Last Sunday I led the elementary children’s Sunday school, which meets at 9:30 during the adult worship time. Their parents were in the sanctuary, and I was with nine children down the hall in Room 19. Our Sunday school director planned the lesson and put out the materials. We were to make angel mosaics out of thin pieces of foam, glue and bits of colored paper.
I read the children a Bible passage from Matthew 28 about angels, and we talked about what angels do and what they might look like. Then I set them to work cutting out their angels from the foam pieces and gluing the little rectangles of colored paper on them. Some of the children decided to draw on their angel too. A couple of the glue bottles didn’t work, but an older child helped me unclog them. With 15 minutes left in class I took the children outside to the playground. At 10:30 their parents came to find them there.
Bishop Will Willimon has strong opinions about children and church. He thinks children’s sermons are a dumb and patronizing practice. He also doesn’t like the way some churches (ours is one) segregate children away from their parents in worship. I am told churches do this because parents want to be able to drop their children off in church school while they worship. Willimon says children will never learn to worship that way and will be less likely to be in church as adults. As a child I didn’t attend church at all, but I grew up to be a pastor, so maybe I am the exception that proves his rule. I don’t know. I would have to know more about children’s spirituality to assess his thoughts on children in church.

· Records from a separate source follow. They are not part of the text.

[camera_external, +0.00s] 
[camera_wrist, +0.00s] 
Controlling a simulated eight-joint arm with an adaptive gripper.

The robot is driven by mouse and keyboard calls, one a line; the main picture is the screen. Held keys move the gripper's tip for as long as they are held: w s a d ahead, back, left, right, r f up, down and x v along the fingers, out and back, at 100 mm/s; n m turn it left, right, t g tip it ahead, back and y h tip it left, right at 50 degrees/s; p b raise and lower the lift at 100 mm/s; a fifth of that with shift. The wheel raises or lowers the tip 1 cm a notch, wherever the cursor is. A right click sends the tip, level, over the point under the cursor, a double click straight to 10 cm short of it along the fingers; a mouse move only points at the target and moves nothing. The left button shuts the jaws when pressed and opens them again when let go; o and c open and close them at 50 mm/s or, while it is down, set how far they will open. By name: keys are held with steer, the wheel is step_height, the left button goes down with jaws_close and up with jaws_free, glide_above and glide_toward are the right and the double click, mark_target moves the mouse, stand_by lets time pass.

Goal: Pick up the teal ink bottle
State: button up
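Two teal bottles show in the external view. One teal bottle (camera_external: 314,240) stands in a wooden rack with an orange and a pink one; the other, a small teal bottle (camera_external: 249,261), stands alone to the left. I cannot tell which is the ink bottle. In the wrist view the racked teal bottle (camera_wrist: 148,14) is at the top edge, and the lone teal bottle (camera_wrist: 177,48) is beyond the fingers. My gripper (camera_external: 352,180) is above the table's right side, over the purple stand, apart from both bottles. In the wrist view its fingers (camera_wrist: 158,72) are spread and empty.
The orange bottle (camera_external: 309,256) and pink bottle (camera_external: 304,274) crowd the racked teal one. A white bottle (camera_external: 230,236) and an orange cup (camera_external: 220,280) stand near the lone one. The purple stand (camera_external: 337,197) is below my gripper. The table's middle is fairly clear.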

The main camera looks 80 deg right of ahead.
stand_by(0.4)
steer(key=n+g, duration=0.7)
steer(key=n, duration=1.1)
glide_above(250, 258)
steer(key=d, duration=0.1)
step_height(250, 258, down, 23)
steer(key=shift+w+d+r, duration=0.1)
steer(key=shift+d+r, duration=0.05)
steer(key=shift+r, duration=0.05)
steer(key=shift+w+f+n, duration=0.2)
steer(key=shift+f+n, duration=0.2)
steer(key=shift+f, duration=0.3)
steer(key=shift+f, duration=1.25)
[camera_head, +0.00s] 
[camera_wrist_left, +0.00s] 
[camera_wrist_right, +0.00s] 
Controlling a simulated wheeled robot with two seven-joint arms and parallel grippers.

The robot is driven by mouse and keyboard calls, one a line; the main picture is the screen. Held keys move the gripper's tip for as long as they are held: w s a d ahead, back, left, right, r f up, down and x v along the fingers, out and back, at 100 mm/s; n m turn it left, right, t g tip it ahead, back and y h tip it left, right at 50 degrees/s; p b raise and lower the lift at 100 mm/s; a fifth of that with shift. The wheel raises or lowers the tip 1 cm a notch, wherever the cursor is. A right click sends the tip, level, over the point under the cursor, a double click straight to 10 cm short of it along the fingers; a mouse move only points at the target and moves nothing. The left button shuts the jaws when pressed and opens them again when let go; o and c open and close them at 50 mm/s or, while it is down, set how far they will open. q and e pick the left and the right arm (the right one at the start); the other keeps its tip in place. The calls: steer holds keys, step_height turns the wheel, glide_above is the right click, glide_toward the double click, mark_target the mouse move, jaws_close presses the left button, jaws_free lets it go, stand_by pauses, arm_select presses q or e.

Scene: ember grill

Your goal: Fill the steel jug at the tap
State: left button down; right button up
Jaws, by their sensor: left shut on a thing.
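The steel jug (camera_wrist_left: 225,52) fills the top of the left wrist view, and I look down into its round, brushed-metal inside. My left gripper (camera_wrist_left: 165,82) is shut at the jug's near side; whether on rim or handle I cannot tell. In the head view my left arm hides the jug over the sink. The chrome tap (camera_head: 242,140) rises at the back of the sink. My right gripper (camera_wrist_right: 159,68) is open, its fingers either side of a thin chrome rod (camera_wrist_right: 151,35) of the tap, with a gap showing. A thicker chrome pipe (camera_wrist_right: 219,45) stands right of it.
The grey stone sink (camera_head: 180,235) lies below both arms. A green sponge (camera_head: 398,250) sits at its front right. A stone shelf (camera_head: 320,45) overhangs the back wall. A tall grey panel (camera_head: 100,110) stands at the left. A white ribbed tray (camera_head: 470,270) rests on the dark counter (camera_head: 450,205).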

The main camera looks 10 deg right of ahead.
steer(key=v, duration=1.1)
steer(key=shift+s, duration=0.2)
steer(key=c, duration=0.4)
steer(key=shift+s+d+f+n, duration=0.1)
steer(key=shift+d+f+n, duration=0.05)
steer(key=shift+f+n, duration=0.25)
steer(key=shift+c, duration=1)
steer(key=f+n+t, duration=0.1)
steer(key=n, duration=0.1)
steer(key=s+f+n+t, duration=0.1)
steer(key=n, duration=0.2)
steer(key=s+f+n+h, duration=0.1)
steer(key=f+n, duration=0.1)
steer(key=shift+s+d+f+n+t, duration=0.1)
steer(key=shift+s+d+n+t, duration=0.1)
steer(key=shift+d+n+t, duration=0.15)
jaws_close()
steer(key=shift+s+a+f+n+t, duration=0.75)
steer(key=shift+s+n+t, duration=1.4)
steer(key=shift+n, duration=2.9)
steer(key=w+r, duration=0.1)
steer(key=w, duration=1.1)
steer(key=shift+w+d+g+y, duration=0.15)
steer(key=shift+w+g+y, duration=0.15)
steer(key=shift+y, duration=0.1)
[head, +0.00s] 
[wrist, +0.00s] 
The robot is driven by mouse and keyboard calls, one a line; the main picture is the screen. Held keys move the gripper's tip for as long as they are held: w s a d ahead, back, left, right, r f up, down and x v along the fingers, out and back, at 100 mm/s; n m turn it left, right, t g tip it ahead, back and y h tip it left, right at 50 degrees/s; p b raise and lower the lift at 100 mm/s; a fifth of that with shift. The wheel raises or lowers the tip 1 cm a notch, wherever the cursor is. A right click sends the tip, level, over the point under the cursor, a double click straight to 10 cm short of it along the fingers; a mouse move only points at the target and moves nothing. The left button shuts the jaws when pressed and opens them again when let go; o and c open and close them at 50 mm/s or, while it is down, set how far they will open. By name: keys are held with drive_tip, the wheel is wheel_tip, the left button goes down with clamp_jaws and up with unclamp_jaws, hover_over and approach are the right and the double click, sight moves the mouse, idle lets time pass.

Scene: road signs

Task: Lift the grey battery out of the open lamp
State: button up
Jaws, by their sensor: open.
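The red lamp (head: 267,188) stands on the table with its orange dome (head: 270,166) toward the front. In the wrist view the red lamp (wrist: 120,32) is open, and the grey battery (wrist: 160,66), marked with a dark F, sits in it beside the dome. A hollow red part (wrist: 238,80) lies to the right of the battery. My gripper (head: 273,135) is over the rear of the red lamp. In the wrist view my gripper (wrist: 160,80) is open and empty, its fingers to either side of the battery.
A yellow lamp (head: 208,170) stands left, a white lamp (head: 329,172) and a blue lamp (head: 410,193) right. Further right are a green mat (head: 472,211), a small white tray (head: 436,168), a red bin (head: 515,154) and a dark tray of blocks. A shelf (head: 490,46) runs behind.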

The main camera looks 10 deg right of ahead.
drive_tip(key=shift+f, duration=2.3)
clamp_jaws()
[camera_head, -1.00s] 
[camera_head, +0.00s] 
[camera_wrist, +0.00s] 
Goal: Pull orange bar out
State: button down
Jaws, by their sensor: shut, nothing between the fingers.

But I do think it’s important for children and pastors to interact with one another. This is especially true for male pastors, whom I have noticed tend to leave the church’s children to female educators or female pastors. I’ll teach Sunday school again on July 25. And next week I will be deeply involved in our annual Vacation Bible School where I teach the Bible lesson for the older children. In the fall I will teach a 6th grace Bible study at our midweek program for children. I’ll also eat dinner with them — you learn a lot by eating with children.
I don’t have children of my own at home. That may be an additional reason it’s important for me to be involved in the lives of children in these ways. Children teach me at least two things. First, they teach me to be open to life. Healthy children are open and receptive. The love to play and use their imagination. These qualities are important in the Christian spiritual life. Children remind me that the kingdom of God is before all else something you receive, not something you build through your own effort. Jesus urged us to receive the kingdom like a child.
Second, children teach me that life can be dangerous. Children need supervision, which can be exhausting for adults. But it’s necessary because children haven’t yet had enough experience to discern and identify the things that can harm them. They need protection. They remind me that I may not always know what is best for me. I must pay attention to my heavenly Father who has laid out the best way for me to live.